* _Exercise goal_: Take the data below and copy exactly the lines starting at the one with "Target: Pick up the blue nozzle" and finishing at the one with "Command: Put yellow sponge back", both included.

— Start of Data shown —

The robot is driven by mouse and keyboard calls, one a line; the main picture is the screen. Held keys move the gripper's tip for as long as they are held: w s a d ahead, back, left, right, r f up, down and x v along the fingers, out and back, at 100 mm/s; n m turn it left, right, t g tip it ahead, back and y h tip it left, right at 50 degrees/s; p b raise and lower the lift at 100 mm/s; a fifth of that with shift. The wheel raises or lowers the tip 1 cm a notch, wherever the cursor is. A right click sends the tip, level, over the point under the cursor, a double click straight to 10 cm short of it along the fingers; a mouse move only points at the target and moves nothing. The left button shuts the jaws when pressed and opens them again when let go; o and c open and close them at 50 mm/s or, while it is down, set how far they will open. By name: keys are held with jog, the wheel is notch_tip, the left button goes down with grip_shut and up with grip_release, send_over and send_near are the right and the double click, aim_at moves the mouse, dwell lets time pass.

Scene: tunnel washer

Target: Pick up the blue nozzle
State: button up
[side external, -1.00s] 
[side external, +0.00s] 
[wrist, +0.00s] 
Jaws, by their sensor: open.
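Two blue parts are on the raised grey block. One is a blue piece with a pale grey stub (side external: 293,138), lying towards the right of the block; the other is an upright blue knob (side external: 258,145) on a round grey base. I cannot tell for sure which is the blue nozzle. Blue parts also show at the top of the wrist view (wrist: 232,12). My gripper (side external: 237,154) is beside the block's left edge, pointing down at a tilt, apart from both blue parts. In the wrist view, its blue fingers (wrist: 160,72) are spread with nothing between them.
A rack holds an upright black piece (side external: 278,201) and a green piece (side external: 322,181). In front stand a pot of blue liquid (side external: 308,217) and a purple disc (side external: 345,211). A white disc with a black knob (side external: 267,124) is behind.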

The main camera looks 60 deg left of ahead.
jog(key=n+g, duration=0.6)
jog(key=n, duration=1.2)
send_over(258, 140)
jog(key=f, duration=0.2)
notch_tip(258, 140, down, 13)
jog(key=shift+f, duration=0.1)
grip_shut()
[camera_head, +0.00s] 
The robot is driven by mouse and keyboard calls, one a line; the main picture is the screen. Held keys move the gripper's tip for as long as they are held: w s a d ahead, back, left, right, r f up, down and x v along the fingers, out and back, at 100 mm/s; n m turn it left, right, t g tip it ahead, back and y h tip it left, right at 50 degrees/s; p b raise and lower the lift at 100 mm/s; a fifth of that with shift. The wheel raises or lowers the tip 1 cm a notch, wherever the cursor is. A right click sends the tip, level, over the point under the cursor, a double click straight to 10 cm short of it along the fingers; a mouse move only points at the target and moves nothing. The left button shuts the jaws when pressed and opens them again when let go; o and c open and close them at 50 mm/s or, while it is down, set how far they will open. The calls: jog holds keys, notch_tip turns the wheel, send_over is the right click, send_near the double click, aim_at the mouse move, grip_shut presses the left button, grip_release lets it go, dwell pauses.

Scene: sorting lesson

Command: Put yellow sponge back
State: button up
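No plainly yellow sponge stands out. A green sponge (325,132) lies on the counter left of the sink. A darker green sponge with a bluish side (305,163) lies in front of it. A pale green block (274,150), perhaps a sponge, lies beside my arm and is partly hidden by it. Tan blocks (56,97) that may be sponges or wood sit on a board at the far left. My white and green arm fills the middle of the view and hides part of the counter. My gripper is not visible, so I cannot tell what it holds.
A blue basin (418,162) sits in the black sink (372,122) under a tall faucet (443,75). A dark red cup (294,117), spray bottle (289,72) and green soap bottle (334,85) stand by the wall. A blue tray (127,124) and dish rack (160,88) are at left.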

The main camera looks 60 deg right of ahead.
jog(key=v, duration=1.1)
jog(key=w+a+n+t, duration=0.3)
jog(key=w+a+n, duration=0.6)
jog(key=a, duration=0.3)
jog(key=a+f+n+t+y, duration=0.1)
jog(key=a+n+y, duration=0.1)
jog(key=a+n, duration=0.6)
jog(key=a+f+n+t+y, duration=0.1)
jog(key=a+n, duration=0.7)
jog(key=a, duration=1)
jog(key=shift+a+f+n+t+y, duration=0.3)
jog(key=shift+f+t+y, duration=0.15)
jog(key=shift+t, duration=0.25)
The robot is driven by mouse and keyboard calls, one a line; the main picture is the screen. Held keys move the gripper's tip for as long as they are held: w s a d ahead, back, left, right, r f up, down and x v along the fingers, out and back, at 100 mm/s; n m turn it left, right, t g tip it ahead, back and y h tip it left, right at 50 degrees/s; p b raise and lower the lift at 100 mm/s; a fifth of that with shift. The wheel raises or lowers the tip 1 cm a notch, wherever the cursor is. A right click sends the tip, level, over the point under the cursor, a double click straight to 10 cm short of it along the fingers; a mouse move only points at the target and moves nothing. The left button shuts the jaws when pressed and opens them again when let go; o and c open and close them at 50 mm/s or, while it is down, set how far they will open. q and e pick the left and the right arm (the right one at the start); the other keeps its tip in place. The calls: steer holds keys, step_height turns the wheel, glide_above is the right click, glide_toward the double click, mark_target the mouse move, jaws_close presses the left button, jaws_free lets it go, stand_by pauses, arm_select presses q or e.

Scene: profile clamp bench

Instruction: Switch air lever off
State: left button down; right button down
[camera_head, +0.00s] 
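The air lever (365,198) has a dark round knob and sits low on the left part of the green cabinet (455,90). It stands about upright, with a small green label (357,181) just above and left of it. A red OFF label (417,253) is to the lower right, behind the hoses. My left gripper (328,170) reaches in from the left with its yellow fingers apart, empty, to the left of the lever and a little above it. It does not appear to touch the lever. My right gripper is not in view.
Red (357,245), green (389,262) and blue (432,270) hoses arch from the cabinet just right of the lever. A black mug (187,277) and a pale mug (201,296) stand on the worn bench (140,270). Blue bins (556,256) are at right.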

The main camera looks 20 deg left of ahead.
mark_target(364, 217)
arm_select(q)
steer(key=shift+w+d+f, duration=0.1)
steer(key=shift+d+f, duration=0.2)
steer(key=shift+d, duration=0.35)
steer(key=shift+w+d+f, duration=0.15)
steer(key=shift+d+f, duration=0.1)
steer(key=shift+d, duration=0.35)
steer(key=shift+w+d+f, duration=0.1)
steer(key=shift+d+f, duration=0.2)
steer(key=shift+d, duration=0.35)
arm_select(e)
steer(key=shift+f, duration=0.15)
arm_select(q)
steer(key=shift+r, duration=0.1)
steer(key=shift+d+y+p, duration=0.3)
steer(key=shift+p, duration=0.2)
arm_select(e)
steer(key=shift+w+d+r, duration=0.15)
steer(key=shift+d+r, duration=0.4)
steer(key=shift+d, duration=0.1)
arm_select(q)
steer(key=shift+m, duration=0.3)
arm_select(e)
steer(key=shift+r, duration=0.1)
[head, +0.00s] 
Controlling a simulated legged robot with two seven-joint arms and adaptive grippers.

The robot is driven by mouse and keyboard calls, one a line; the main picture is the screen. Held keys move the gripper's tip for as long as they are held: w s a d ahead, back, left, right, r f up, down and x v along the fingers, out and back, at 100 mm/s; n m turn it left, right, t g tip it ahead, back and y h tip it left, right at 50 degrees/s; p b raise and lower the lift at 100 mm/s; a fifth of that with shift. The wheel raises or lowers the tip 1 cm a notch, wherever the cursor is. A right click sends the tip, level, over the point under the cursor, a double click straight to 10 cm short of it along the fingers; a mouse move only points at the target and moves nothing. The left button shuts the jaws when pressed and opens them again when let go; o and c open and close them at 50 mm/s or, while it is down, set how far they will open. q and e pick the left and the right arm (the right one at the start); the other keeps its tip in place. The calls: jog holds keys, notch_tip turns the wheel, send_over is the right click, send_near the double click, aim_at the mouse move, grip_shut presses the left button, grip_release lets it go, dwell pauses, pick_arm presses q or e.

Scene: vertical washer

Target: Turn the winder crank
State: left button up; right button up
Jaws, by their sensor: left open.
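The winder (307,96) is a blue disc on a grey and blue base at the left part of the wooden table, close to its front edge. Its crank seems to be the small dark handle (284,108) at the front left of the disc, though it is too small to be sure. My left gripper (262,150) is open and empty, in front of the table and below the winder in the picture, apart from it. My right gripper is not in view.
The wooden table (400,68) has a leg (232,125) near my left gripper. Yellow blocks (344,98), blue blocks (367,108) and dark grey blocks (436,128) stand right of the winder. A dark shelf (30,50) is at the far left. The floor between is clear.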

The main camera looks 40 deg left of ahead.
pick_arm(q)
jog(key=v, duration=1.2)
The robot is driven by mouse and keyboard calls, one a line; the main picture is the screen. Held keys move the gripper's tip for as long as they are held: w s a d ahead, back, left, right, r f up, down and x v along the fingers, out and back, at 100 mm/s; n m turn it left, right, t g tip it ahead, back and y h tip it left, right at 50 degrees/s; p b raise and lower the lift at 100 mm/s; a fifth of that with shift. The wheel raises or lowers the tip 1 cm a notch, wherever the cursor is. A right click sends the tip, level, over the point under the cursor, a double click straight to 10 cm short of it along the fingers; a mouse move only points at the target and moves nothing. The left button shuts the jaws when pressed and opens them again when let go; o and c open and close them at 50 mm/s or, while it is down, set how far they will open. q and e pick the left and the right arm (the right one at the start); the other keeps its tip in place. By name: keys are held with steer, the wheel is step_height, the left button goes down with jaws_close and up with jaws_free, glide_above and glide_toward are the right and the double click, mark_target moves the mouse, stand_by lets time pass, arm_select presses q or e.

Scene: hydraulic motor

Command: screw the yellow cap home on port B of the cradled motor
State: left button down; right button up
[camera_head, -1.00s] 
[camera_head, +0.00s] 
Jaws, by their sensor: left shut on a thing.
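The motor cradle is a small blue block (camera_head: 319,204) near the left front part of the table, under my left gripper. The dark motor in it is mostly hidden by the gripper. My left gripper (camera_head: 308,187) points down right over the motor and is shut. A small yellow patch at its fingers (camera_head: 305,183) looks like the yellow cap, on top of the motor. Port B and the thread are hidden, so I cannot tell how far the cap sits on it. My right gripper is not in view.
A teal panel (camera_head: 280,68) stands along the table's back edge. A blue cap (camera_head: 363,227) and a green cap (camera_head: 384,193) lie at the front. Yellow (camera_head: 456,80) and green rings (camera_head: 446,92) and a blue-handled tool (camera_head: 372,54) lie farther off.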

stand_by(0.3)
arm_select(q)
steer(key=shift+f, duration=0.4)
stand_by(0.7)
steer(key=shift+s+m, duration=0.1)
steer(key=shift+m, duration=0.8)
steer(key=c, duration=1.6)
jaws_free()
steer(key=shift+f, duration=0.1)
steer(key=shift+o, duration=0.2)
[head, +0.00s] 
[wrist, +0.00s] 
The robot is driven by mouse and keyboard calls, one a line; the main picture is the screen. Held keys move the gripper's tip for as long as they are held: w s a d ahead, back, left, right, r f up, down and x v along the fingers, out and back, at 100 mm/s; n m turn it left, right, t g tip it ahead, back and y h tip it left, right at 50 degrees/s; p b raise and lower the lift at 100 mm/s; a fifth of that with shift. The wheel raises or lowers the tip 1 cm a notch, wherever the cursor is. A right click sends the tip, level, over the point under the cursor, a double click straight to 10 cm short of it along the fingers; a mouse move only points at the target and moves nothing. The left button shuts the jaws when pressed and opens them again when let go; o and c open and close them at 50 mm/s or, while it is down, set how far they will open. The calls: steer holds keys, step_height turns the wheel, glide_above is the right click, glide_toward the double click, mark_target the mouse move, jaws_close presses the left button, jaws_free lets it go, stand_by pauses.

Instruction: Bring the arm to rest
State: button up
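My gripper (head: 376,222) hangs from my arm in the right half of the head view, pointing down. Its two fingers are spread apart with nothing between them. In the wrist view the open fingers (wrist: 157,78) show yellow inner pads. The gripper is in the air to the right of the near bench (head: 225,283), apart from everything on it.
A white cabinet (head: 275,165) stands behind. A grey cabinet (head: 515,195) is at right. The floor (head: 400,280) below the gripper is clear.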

— End of Data shown —

* _Reply to the task_:
Target: Pick up the blue nozzle
State: button up
[side external, -1.00s] 
[side external, +0.00s] 
[wrist, +0.00s] 
Jaws, by their sensor: open.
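Two blue parts are on the raised grey block. One is a blue piece with a pale grey stub (side external: 293,138), lying towards the right of the block; the other is an upright blue knob (side external: 258,145) on a round grey base. I cannot tell for sure which is the blue nozzle. Blue parts also show at the top of the wrist view (wrist: 232,12). My gripper (side external: 237,154) is beside the block's left edge, pointing down at a tilt, apart from both blue parts. In the wrist view, its blue fingers (wrist: 160,72) are spread with nothing between them.
A rack holds an upright black piece (side external: 278,201) and a green piece (side external: 322,181). In front stand a pot of blue liquid (side external: 308,217) and a purple disc (side external: 345,211). A white disc with a black knob (side external: 267,124) is behind.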

The main camera looks 60 deg left of ahead.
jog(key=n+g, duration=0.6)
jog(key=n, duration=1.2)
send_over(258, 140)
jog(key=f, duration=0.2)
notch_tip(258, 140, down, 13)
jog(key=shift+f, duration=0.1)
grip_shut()
[camera_head, +0.00s] 
The robot is driven by mouse and keyboard calls, one a line; the main picture is the screen. Held keys move the gripper's tip for as long as they are held: w s a d ahead, back, left, right, r f up, down and x v along the fingers, out and back, at 100 mm/s; n m turn it left, right, t g tip it ahead, back and y h tip it left, right at 50 degrees/s; p b raise and lower the lift at 100 mm/s; a fifth of that with shift. The wheel raises or lowers the tip 1 cm a notch, wherever the cursor is. A right click sends the tip, level, over the point under the cursor, a double click straight to 10 cm short of it along the fingers; a mouse move only points at the target and moves nothing. The left button shuts the jaws when pressed and opens them again when let go; o and c open and close them at 50 mm/s or, while it is down, set how far they will open. The calls: jog holds keys, notch_tip turns the wheel, send_over is the right click, send_near the double click, aim_at the mouse move, grip_shut presses the left button, grip_release lets it go, dwell pauses.

Scene: sorting lesson

Command: Put yellow sponge back

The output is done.